For the record, I am not Catholic, although I did go to a Catholic (Jesuit) university. When this text was first published it was all over the news about how the Pope was trying to influence the politics of environmentalism and how a religious leader should not talk politics or science. Naturally this was quickly countered by people pointing out that the Pope is technically a head of state (the Vatican being a sovereign nation) and also a scientist (an MA in chemistry). I saw an English translation of the text in a bookstore and I was curious given all the media attention.
First and foremost, when I actually read Laudato Si’, I noticed that this book was neither aimed at a religious audience nor about science. While Pope Francis certainly acknowledges issues of faith and science, he concentrates on human effects and affects on the Earth. He also covers a range of issues from economics, technology, ecology, politics, and ethics. When he uses the term ‘environment’ it is in the broadest sense of ‘natural’, ‘cultural’, and ‘historical’.
One of the key points that keeps coming up is how humanity in general has become too anthropocentric and relativistic in terms of culture and nature, and has lost focus on dialogue and our common interests as inhabitants of planet Earth. Many of these points are made on the basis of Christian Scripture as you might expect; however, many of the examples are from everyday life and come from a range of places and contexts. St Francis of Assisi is prevalent, as is Thomas Aquinas, and they are accompanied by many modern religious figures speaking on issues of poverty, economics, politics, environmentalism, and society.
This text is surprisingly easy to read, and the advice to readers often straightforward. For example, towards the end of the text, when presenting “the attitude of the heart” as a sense of appreciation for our surroundings (‘consider the lilies of the valley, how they grow’ etc.), Pope Francis recommends returning to the practice of giving thanks before and after a meal not only for the prayer aspect, but also because “it acknowledges those who by their labor provide us with these goods; and it reaffirms our solidarity with those in greatest need” (147). This spot in the book also illustrates how Pope Francis takes ideas and practices that could be presented as purely theological and expands them to other interests.

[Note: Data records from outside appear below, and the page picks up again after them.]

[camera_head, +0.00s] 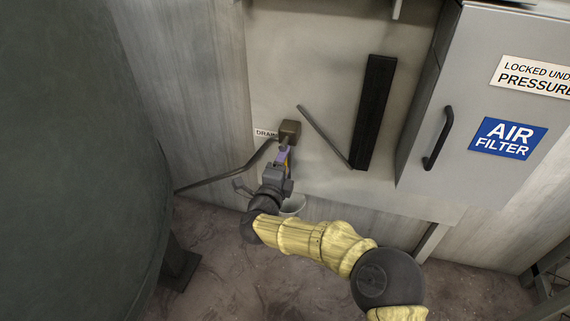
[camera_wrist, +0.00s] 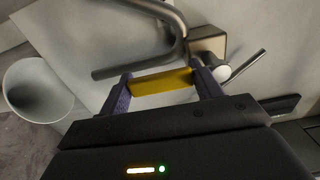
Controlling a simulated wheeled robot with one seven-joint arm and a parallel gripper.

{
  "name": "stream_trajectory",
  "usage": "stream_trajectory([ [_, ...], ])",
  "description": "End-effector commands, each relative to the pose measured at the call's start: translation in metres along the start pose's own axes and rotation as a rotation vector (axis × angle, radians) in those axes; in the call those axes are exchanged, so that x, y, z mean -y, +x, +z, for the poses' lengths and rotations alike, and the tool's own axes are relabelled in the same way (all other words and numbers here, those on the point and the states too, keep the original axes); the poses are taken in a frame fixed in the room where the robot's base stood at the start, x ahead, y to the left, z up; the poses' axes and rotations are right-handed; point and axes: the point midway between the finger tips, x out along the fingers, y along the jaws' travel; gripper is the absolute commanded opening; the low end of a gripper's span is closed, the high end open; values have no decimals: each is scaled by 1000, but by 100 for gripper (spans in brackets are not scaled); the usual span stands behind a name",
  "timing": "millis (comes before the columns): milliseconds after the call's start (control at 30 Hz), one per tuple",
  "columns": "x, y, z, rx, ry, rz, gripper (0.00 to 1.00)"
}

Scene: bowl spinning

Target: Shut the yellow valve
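The yellow valve handle (camera_wrist: 160,82) is a flat bar that spans the gap between my gripper's two purple fingers in the wrist view. My gripper (camera_wrist: 162,72) has its fingers wide apart, one near each end of the bar; I cannot tell whether they touch it. The bar's right end lies near a round pale hub (camera_wrist: 203,74) below a brown box (camera_wrist: 208,42). In the head view my gripper (camera_head: 282,157) is just below the brown box (camera_head: 290,130) by the DRAIN label (camera_head: 265,133). A sliver of the yellow handle (camera_head: 288,161) shows beside the finger, mostly hidden.
A bent dark pipe (camera_wrist: 140,62) runs close to the fingers. A thin rod (camera_head: 325,135) and black bar (camera_head: 374,112) are right, then the AIR FILTER cabinet (camera_head: 485,85). A dark tank (camera_head: 75,160) is left.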

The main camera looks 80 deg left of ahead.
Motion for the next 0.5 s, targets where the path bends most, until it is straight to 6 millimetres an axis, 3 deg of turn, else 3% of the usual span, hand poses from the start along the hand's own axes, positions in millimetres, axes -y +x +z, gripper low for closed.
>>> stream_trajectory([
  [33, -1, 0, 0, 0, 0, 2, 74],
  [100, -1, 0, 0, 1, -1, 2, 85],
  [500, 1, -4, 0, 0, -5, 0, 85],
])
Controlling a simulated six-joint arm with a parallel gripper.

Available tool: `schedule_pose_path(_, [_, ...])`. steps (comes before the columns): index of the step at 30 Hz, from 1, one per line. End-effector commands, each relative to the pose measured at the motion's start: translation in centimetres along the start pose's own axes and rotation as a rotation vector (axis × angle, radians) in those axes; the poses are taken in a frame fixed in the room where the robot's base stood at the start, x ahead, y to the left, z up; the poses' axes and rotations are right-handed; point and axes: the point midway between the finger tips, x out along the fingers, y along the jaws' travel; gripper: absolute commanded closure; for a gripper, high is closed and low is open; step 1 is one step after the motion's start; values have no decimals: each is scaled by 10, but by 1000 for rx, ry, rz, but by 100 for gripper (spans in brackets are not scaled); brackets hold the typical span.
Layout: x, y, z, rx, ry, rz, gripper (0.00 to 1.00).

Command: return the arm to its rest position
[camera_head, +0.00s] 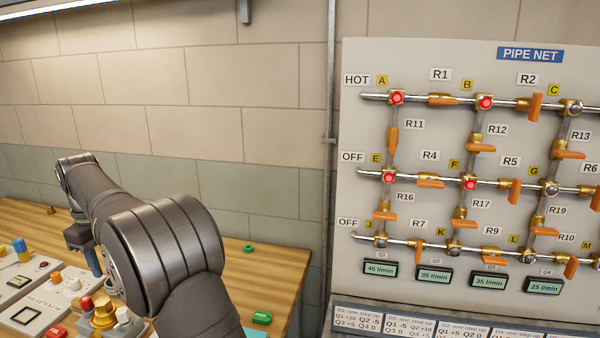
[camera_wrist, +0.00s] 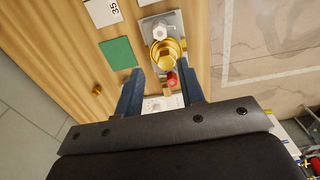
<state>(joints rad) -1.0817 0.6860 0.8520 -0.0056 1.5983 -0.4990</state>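My arm rises from the bottom of the head view and reaches left over the wooden bench. My gripper (camera_head: 92,262) hangs at its end with the blue fingers pointing down; much of it is hidden behind my arm. In the wrist view my gripper (camera_wrist: 160,90) has its two dark blue fingers well apart. Nothing is clasped between them. A red-topped fitting (camera_wrist: 172,80) and a brass fitting (camera_wrist: 164,54) show beyond and between the fingers. I cannot tell how far below the fingers they are.
The wooden bench (camera_head: 262,268) holds several plates and small parts at left, a green ring (camera_head: 249,248) and a green button (camera_head: 262,317). The pipe panel (camera_head: 455,70) stands at right with orange valves and red lamps. The wall above the bench is clear.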

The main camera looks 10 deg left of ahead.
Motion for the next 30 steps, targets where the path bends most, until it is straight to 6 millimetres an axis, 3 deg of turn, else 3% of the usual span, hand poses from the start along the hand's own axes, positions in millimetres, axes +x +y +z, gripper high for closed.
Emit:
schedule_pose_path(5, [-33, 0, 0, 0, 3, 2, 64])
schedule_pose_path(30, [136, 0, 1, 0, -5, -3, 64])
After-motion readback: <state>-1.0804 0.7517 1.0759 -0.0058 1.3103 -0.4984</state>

Overall, I liked this book. It is fairly academic in terms of structure and citing back-up authorities for everything, but I like that. To whit, I was a little disappointed when there was no source citation for an original Latin text (Yes, I can read Latin, and yes, I know I’m a geek). This is not strictly the fault of the book version I have, as there may not be a Latin version published to begin with. But that’s another rant/lament.
If nothing else, this book serves as a good reminder of why, when a text gets a lot of media attention and discussion, you should always look up the book and read it for yourself.